Exactly the lines from the one with "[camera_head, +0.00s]" through the one with "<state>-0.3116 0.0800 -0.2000", inclusive, are to be repeated, and the pictures are not.
^^^^^^^^
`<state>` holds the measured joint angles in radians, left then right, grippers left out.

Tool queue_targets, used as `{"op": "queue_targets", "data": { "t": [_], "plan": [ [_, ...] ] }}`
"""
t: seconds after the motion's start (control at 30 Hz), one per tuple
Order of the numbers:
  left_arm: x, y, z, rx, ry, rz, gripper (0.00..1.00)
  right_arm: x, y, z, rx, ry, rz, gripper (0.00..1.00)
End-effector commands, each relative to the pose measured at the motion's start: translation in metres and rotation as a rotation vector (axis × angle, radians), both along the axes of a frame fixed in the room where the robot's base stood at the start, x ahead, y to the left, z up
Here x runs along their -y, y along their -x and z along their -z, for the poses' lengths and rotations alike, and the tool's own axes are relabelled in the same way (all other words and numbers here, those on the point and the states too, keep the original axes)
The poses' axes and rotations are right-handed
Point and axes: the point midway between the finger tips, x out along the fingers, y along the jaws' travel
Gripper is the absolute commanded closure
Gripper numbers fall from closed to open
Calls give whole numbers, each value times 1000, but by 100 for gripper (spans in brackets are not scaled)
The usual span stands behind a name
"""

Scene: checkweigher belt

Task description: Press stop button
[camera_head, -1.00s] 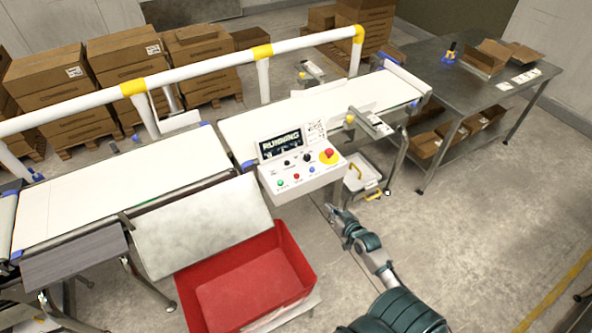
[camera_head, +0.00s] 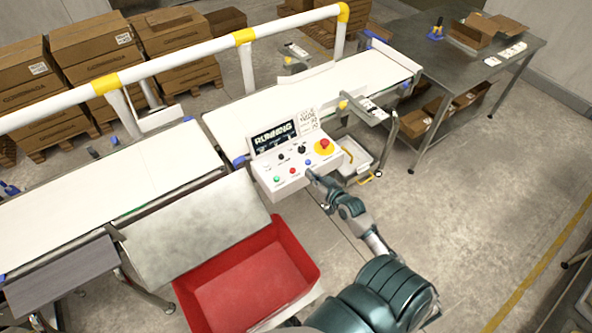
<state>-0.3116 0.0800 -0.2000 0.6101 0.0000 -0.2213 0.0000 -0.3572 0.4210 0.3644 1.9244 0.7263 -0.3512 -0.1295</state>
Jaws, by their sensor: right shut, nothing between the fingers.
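The white control box (camera_head: 266,176) stands at the front of the belt, and its display (camera_head: 275,138) reads "RUNNING". A small red button (camera_head: 293,171) sits between a green button (camera_head: 277,179) and a blue button (camera_head: 308,162) on its sloped face. A larger red mushroom button (camera_head: 324,145) on a yellow disc is at the right end. I cannot read the button labels. My right gripper (camera_head: 313,177) is shut and empty, with its tip close to the box's front edge, below the blue button. I cannot tell whether it touches the box. My left gripper is not in view.
A red bin (camera_head: 250,285) stands below the box at the left, beside a sloped metal plate (camera_head: 195,225). White belts (camera_head: 120,185) run behind, with a white guard rail (camera_head: 190,58) over them. Open floor lies to the right, before a metal table (camera_head: 470,65).

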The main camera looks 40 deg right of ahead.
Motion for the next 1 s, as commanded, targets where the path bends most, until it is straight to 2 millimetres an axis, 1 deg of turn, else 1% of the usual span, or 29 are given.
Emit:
^^^^^^^^
**ANSWER**
[camera_head, +0.00s] 
<state>-0.3116 0.0800 -0.2000 0.6101 0.0000 -0.2213 0.0000 -0.3572 0.4210 0.3644 1.9244 0.7263 -0.3512 -0.1295</state>

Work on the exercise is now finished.